Still, his name is a major draw. Mr. Ryan raises substantial sums of money for Republicans, even while keeping his promise to spend Sunday at his children’s sporting events in Janesville, Wis., instead of golfing with donors. The National Republican Congressional Committee raised $185,000 from two emails from Mr. Ryan last month, more than the group’s entire haul in March 2014, during the last House races. He became speaker late last year.
“There is no question that Ryan is operating in a very ambitious way,” said Peter Wehner, a former director of the White House Office of Strategic Initiatives under President George W. Bush who has known Mr. Ryan for two decades. “He is trying to set forth a path for the party with ideas and policy proposals and principles,” he said. “That is unusual for a speaker in an election year, but Ryan himself is a very different person, and this is the product of this very unusual presidential year.”
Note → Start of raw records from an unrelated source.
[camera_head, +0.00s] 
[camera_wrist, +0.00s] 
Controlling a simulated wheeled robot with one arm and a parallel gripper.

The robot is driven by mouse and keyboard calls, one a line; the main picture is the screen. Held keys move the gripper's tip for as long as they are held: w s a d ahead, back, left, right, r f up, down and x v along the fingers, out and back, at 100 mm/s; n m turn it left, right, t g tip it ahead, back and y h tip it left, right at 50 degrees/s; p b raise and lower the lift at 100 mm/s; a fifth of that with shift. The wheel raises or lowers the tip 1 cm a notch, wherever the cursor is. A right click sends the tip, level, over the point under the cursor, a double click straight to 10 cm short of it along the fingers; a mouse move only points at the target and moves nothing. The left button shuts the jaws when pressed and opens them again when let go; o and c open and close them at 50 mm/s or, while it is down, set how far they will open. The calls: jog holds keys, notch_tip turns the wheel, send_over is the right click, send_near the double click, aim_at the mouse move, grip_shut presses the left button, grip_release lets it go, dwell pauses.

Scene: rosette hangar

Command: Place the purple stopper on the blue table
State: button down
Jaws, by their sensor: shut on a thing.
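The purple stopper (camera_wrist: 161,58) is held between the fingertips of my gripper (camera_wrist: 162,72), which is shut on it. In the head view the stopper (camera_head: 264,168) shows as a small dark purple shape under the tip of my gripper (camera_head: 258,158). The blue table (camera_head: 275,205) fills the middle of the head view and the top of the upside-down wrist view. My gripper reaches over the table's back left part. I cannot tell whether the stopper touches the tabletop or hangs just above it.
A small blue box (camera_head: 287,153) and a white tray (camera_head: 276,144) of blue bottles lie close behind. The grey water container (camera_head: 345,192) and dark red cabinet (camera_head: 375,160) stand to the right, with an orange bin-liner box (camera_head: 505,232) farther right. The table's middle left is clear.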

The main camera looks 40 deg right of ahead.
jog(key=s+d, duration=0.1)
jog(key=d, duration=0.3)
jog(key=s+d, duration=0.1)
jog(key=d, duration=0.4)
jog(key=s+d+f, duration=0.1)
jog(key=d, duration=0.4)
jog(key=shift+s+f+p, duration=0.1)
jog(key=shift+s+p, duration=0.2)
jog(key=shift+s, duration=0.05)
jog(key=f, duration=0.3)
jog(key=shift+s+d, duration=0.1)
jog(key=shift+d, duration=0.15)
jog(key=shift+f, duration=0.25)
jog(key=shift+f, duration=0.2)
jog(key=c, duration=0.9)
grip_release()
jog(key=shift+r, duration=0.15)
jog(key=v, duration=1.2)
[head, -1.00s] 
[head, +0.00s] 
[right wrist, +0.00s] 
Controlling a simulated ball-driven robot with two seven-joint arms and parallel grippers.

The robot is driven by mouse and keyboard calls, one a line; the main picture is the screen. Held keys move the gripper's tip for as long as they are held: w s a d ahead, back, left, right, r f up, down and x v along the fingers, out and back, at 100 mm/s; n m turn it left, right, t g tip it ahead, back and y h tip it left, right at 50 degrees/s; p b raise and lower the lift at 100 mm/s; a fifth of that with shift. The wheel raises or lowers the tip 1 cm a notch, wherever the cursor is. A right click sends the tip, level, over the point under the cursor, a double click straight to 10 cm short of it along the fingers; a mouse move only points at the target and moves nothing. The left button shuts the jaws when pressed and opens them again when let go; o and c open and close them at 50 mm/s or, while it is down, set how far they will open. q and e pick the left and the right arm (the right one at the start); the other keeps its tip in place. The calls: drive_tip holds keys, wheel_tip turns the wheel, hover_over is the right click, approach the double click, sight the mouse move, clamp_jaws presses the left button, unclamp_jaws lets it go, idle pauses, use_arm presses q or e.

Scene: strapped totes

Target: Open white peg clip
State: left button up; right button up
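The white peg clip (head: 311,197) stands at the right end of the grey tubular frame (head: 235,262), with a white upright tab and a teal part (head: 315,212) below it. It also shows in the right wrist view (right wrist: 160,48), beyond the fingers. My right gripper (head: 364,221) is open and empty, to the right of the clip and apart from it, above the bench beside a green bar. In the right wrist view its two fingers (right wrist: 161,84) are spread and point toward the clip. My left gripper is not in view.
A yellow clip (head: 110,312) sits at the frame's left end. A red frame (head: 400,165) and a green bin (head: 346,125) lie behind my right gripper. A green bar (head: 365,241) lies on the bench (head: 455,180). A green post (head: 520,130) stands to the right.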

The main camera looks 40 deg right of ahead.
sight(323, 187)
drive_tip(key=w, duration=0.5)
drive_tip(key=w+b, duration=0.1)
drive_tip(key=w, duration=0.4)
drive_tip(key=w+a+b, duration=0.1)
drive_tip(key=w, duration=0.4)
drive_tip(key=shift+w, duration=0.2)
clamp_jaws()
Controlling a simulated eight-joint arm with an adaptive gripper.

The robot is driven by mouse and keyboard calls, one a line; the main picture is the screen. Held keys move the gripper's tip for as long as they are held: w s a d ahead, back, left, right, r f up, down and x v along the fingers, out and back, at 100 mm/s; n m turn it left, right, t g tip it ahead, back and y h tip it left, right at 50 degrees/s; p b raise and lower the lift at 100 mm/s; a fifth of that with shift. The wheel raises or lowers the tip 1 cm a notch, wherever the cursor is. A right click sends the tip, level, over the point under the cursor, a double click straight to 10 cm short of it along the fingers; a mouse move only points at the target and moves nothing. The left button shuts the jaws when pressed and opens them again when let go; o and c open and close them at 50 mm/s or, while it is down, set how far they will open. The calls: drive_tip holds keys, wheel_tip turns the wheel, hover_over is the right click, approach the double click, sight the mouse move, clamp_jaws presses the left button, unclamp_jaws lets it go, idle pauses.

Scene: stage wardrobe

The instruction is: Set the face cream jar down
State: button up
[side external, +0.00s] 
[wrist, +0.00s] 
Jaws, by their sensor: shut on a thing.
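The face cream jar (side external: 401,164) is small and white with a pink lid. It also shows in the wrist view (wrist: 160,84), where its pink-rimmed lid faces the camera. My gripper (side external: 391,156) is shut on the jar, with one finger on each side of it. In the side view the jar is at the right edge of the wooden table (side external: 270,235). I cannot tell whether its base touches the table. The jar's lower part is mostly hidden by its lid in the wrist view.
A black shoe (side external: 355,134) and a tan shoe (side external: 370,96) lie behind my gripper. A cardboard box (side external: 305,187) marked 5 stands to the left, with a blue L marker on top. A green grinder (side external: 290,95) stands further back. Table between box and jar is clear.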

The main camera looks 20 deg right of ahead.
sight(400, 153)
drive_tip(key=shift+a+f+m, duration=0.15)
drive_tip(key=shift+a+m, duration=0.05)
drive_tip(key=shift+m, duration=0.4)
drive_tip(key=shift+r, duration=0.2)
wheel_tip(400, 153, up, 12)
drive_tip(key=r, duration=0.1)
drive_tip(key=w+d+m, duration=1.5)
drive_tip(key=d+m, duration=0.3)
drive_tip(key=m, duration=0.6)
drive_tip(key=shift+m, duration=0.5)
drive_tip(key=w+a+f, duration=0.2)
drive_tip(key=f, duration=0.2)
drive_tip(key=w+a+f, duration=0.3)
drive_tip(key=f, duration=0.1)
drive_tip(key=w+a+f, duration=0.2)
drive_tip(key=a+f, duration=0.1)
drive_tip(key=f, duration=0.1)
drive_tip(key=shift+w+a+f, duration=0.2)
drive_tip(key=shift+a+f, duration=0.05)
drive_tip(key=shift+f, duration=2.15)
Mr. Ryan’s parallel track is intended largely to counter Mr. Trump, who stands apart from him and many of the party’s policy traditions. While Mr. Ryan is a vocal advocate of trade deals and wrote legislation that gave President Obama expanded authority to negotiate them, Mr. Trump is equally vocal in opposing free trade.
Mr. Ryan is the architect of his party’s plan to rein in spending on entitlement programs, while Mr. Trump has vowed to leave such spending untouched. Mr. Ryan has also been a leader in his party in supporting an overhaul of the immigration system; opposing this is at the center of Mr. Trump’s campaign.
While Mr. Cruz shares more of Mr. Ryan’s views, especially on issues like defunding Planned Parenthood, he turned against Mr. Ryan’s trade legislation — which he once supported — and has embraced Mr. Trump’shard-line views on immigration.
Yet even if Mr. Cruz prevails, Mr. Ryan may still offer a supplemental set of talking points for the rest of his party to follow.
For example, if the Republican nominee does not provide an alternative to the Affordable Care Act — something Republicans have failed to do since it passed in 2010 — Mr. Ryan intends to do so, just as he will lay out an anti-poverty plan. Mr. Ryan will even take the highly unusual step of presenting a national security agenda that may not be in step with the nominee’s.
These moves could prove useful to rank-and-file Republicans seeking a life raft in Trumpian seas. “I do think we would be ready to move ahead with our principles,” said Representative Adam Kinzinger, Republican of Illinois. “I am definitely not selling out on mine, and many of my colleagues are in the same boat.”